## Collected data
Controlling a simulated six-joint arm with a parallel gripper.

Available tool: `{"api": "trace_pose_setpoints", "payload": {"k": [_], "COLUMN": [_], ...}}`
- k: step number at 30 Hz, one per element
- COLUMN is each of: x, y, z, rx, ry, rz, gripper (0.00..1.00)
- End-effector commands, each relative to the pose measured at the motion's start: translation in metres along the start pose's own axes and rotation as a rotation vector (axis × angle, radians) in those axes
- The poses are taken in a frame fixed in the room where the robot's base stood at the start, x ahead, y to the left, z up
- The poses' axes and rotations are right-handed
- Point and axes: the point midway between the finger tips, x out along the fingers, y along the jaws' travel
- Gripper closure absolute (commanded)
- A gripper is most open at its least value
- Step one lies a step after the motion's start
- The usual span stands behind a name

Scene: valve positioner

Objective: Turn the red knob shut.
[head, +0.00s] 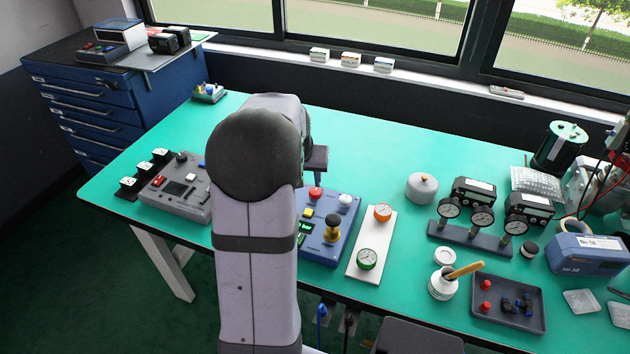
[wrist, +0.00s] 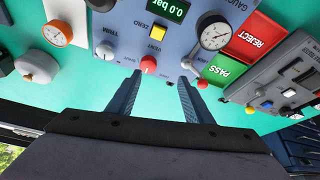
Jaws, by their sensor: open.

## Directions for this task
All lines from the one containing "Scene: valve positioner" through the end of the data are to be written out exactly, with nothing added; skip the pictures.

## Solved problem
Scene: valve positioner

Objective: Turn the red knob shut.
[head, +0.00s] 
[wrist, +0.00s] 
Jaws, by their sensor: open.

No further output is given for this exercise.